Dans cette perspective, la campagne nationale lancée par le premier ministre fixe des objectifs ambitieux, largement focalisés sur internet : la bibliothèque doit être présente sur les réseaux, constituer une porte d’entrée vers le web, être un centre d’e-citoyenneté (« e-citizenship »). Il faut la labelliser dans le champ du savoir en ligne, car l’utilisateur peut à tout moment être tenté d’aller voir plutôt sur Google. En invitant le public à prendre une part active au fonctionnement et à la production de contenus, comme le fait la bibliothèque de Hämeenlinna (50 000 habitants) avec sa « wiki library » en version web 2.0, on peut espérer capter durablement cette nouvelle génération d’utilisateurs très avancés dans le maniement d’internet, et par là faciliter l’émergence parallèle de la nouvelle génération de bibliothécaires « post-modernes » qu’exige la révolution numérique.

Nouveaux publics, nouveaux usages

Venu de plus près (quoique de l’autre côté de Quiévrain), Dominique Arot, directeur des bibliothèques de Lille, a présenté les nouveaux publics et les nouveaux usages des bibliothèques françaises, en s’appuyant sur les résultats des enquêtes sur les publics, lesquelles, a-t-il rappelé au passage, s’inscrivent chez nous dans une tradition établie de longue date. La baisse tendancielle du nombre d’emprunteurs, l’allongement des séjours (la bibliothèque est un lieu d’étude privilégié pour 76 % des 15-25 ans), l’augmentation du nombre d’usagers non inscrits, autant de signes d’évolutions contradictoires que l’analyse de l’enquête du Crédoc de 2005 permet de remettre en cohérence : la bibliothèque doit prendre en compte la diversification des usages pour rester dans le mouvement des nouvelles générations de publics. Si les chiffres sont encourageants, des questions demeurent, comme celle de la démocratisation toujours à venir ; personnes âgées, commerçants et artisans, actifs, adolescents fréquentent faiblement – ou pas du tout – et la corrélation entre fréquentation et niveau de diplôme reste déterminante. La politique de l’offre ne suffit pas, et cela d’autant moins que les bibliothécaires font des collections qui leur ressemblent, en décalage avec les attentes de publics dont la connaissance doit être développée et affinée. Le mythe du libre accès et de l’autonomie du lecteur, sur lequel s’est construit le modèle français des trente dernières années, a sans doute vécu.
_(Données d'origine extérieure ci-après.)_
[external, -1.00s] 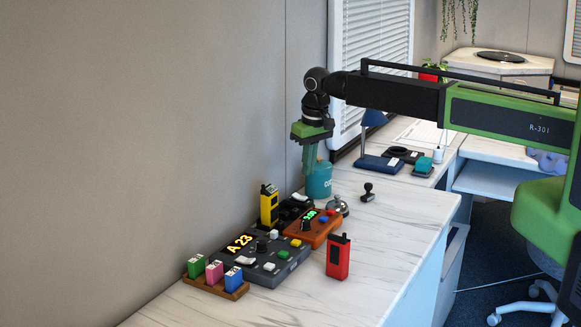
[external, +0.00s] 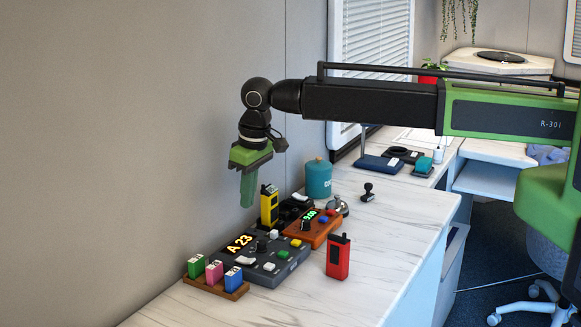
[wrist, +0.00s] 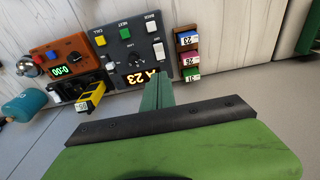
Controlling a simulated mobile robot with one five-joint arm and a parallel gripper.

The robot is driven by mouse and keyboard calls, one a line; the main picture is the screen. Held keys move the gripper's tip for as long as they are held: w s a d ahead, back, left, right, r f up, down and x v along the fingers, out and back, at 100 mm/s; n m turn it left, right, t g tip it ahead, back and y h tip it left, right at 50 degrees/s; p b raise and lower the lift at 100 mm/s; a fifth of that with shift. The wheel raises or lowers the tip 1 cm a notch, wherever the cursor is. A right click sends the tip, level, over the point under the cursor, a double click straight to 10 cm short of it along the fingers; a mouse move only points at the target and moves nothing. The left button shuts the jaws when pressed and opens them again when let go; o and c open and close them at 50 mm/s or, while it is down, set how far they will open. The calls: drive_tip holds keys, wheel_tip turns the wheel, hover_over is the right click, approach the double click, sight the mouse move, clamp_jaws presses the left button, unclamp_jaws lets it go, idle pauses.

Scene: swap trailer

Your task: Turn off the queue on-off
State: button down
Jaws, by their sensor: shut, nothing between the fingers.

Il faut libérer du temps pour la médiation, faire évoluer l’architecture, prendre en compte tous les publics, faire preuve d’audace, ouvrir plus largement et plus généreusement.

Le pragmatisme assumé de Gerard Reussink, directeur de la bibliothèque publique de Rotterdam, faisait écho à ces vœux. Modèle dans les années 80, l’établissement a fait une mue complète à l’orée du xxie siècle, et il est d’ores et déjà redevenu un pôle d’attraction pour les professionnels européens. Ici, la philosophie du service au public est aussi simple que radicale : la bibliothèque est votre domicile… quand vous n’êtes pas chez vous, au travail ou à l’école. La rénovation du bâtiment a donc obéi à cet impératif d’être « un endroit où l’on veut rester ». Quant à l’évolution des services aux publics, elle est guidée par le même souci d’adéquation aux besoins : collections multimédias actualisées, nouveautés en abondance et rapidement disponibles, mais aussi offre de formation, e-centers, bibliothèque sur le web 24 h/24 et 7 j/7.

À son tour, Joaquin Selgas Gutierrez, de la bibliothèque régionale de Castilla-La Mancha à Tolède, témoignait de la modernisation des bibliothèques espagnoles. Ici, la mue a été tardive et lente, et elle reste largement inachevée. Mais la prise en compte des besoins comme des comportements de la population, la volonté d’apporter via la bibliothèque un service démocratique d’accès à la connaissance, mobilisent les professionnels et commencent à produire des résultats.

Publics en Belgique

Pour clore la matinée, un retour à la réalité belge s’imposait. Jean-François Füeg a donc présenté un état des lieux de la lecture publique en Communauté française : 141 réseaux, 500 implantations, une offre dense (1 bibliothèque pour 8 000 habitants, contre 1 pour 20 000 en France), couvrant l’ensemble du territoire et affichant un taux de pénétration proche de celui de l’Hexagone, 18 %. Mais si les bibliothèques sont sur le territoire le premier acteur culturel, elles souffrent d’un défaut d’image, préjudiciable à leur soutien. Les arts de la scène, dont la pénétration est plus faible, ont ainsi des moyens trois fois supérieurs à ceux des bibliothèques.

Comme partout, et sous réserve de l’engagement des acteurs, c’est de l’initiative locale, de l’imagination, que dépendent le développement des services et la conquête de nouveaux publics. Les expériences présentées dans la séance de l’après-midi, actions vers les publics âgés, fonds spécialisés, lutte contre l’exclusion, espaces pour adolescents, témoignaient de cette vitalité. Le public européen, c’est d’abord celui qui est à nos portes, à la fois local et universel, aussi fuyant que prêt à se laisser séduire – si les bibliothèques savent relever le défi.